Evaluation Results Persistence¶
Introduction¶
Normally, the evaluation results of OpenCompass will be saved to your work directory. But in some cases, there may be a need for data sharing among users or quickly browsing existing public evaluation results. Therefore, we provide an interface that can quickly transfer evaluation results to external public data stations, and on this basis, provide functions such as uploading, overwriting, and reading.
Quick Start¶
Uploading¶
By adding args
to the evaluation command or adding configuration in the Eval script, the results of evaluation can be stored in the path you specify. Here are the examples:
(Approach 1) Add an args
option to the command and specify your public path address.

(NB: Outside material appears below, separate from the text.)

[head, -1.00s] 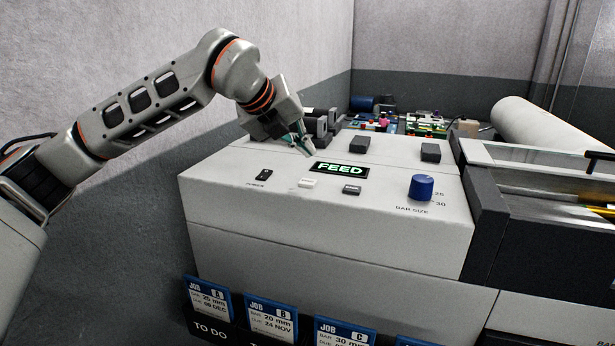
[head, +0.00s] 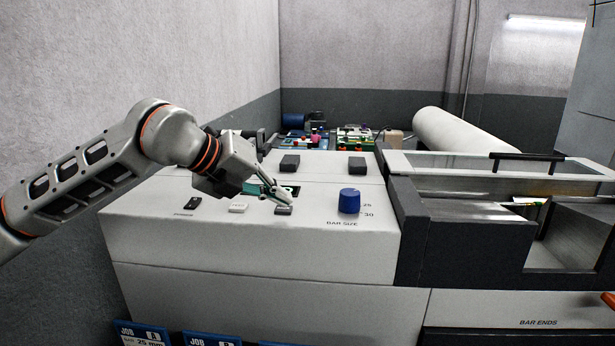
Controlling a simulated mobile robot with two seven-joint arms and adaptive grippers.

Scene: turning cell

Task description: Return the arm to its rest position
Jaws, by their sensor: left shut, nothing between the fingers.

opencompass ... -sp '/your_path'
(Approach 2) Add configuration in the Eval script.
station_path = '/your_path'
Overwriting¶
The above storage method will first determine whether the same task result already exists in the data station based on the abbr
attribute in the model and dataset configuration before uploading data. If results already exists, cancel this storage. If you need to update these results, please add the station-overwrite
option to the command, here is an example:
opencompass ... -sp '/your_path' --station-overwrite
Reading¶
You can directly read existing results from the data station to avoid duplicate evaluation tasks. The read results will directly participate in the ‘summarize’ step. When using this configuration, only tasks that do not store results in the data station will be initiated. Here is an example:
opencompass ... -sp '/your_path' --read-from-station
Command Combination¶
Only upload the results under your latest working directory to the data station, without supplementing tasks that missing results:
opencompass ... -sp '/your_path' -r latest -m viz
Storage Format of the Data Station¶
In the data station, the evaluation results are stored as json
files for each model-dataset
pair. The specific directory form is /your_path/dataset_name/model_name.json
. Each json
file stores a dictionary corresponding to the results, including predictions
, results
, and cfg
, here is an example:
Result = {
'predictions': List[Dict],
'results': Dict,
'cfg': Dict = {
'models': Dict,
'datasets': Dict,
(Only subjective datasets)'judge_models': Dict
}
}
Among this three keys, predictions
records the predictions of the model on each item of data in the dataset. results
records the total score of the model on the dataset. cfg
records detailed configurations of the model and the dataset in this evaluation task.